### [Exercise description]
Copy every entry exactly.

### [Entries supplied]

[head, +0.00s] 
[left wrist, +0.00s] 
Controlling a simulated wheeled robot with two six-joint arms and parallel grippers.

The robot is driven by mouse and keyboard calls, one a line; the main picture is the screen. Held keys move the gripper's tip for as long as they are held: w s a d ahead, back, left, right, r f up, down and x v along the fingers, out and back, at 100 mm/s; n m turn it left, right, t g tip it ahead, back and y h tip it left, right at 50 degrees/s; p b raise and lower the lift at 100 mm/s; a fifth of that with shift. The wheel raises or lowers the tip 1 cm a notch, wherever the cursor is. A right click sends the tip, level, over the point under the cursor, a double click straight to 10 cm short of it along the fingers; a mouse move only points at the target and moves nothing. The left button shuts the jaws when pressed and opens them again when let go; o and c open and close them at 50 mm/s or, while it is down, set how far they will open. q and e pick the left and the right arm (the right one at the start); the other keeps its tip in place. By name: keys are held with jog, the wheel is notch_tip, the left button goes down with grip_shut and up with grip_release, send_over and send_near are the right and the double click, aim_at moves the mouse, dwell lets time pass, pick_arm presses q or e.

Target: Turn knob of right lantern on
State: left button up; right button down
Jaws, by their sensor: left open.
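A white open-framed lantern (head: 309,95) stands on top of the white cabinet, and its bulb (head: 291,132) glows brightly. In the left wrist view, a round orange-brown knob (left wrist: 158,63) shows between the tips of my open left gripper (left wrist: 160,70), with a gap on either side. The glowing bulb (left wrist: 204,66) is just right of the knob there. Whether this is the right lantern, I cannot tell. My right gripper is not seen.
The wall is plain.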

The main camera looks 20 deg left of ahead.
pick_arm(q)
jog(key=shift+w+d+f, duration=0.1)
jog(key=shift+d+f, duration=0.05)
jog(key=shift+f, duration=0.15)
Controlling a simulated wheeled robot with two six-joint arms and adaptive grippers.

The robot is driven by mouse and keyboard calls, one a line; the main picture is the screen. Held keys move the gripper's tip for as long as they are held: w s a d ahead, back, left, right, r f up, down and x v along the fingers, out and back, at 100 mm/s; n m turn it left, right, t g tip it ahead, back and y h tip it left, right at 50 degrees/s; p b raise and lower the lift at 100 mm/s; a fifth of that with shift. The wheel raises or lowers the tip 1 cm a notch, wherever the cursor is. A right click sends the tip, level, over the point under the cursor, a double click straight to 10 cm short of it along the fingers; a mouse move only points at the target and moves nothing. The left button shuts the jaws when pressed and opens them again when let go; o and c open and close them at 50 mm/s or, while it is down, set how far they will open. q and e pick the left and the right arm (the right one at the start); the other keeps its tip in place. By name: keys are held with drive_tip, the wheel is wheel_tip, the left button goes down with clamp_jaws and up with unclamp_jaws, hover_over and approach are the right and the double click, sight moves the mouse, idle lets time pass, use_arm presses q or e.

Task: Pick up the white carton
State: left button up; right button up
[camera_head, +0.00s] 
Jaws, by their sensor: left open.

### [Output for this task]
[head, +0.00s] 
[left wrist, +0.00s] 
Controlling a simulated wheeled robot with two six-joint arms and parallel grippers.

The robot is driven by mouse and keyboard calls, one a line; the main picture is the screen. Held keys move the gripper's tip for as long as they are held: w s a d ahead, back, left, right, r f up, down and x v along the fingers, out and back, at 100 mm/s; n m turn it left, right, t g tip it ahead, back and y h tip it left, right at 50 degrees/s; p b raise and lower the lift at 100 mm/s; a fifth of that with shift. The wheel raises or lowers the tip 1 cm a notch, wherever the cursor is. A right click sends the tip, level, over the point under the cursor, a double click straight to 10 cm short of it along the fingers; a mouse move only points at the target and moves nothing. The left button shuts the jaws when pressed and opens them again when let go; o and c open and close them at 50 mm/s or, while it is down, set how far they will open. q and e pick the left and the right arm (the right one at the start); the other keeps its tip in place. By name: keys are held with jog, the wheel is notch_tip, the left button goes down with grip_shut and up with grip_release, send_over and send_near are the right and the double click, aim_at moves the mouse, dwell lets time pass, pick_arm presses q or e.

Target: Turn knob of right lantern on
State: left button up; right button down
Jaws, by their sensor: left open.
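A white open-framed lantern (head: 309,95) stands on top of the white cabinet, and its bulb (head: 291,132) glows brightly. In the left wrist view, a round orange-brown knob (left wrist: 158,63) shows between the tips of my open left gripper (left wrist: 160,70), with a gap on either side. The glowing bulb (left wrist: 204,66) is just right of the knob there. Whether this is the right lantern, I cannot tell. My right gripper is not seen.
The wall is plain.

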The main camera looks 20 deg left of ahead.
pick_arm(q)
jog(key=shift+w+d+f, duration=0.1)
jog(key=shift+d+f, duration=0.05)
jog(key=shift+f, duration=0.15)
Controlling a simulated wheeled robot with two six-joint arms and adaptive grippers.

The robot is driven by mouse and keyboard calls, one a line; the main picture is the screen. Held keys move the gripper's tip for as long as they are held: w s a d ahead, back, left, right, r f up, down and x v along the fingers, out and back, at 100 mm/s; n m turn it left, right, t g tip it ahead, back and y h tip it left, right at 50 degrees/s; p b raise and lower the lift at 100 mm/s; a fifth of that with shift. The wheel raises or lowers the tip 1 cm a notch, wherever the cursor is. A right click sends the tip, level, over the point under the cursor, a double click straight to 10 cm short of it along the fingers; a mouse move only points at the target and moves nothing. The left button shuts the jaws when pressed and opens them again when let go; o and c open and close them at 50 mm/s or, while it is down, set how far they will open. q and e pick the left and the right arm (the right one at the start); the other keeps its tip in place. By name: keys are held with drive_tip, the wheel is wheel_tip, the left button goes down with clamp_jaws and up with unclamp_jaws, hover_over and approach are the right and the double click, sight moves the mouse, idle lets time pass, use_arm presses q or e.

Task: Pick up the white carton
State: left button up; right button up
[camera_head, +0.00s] 
Jaws, by their sensor: left open.

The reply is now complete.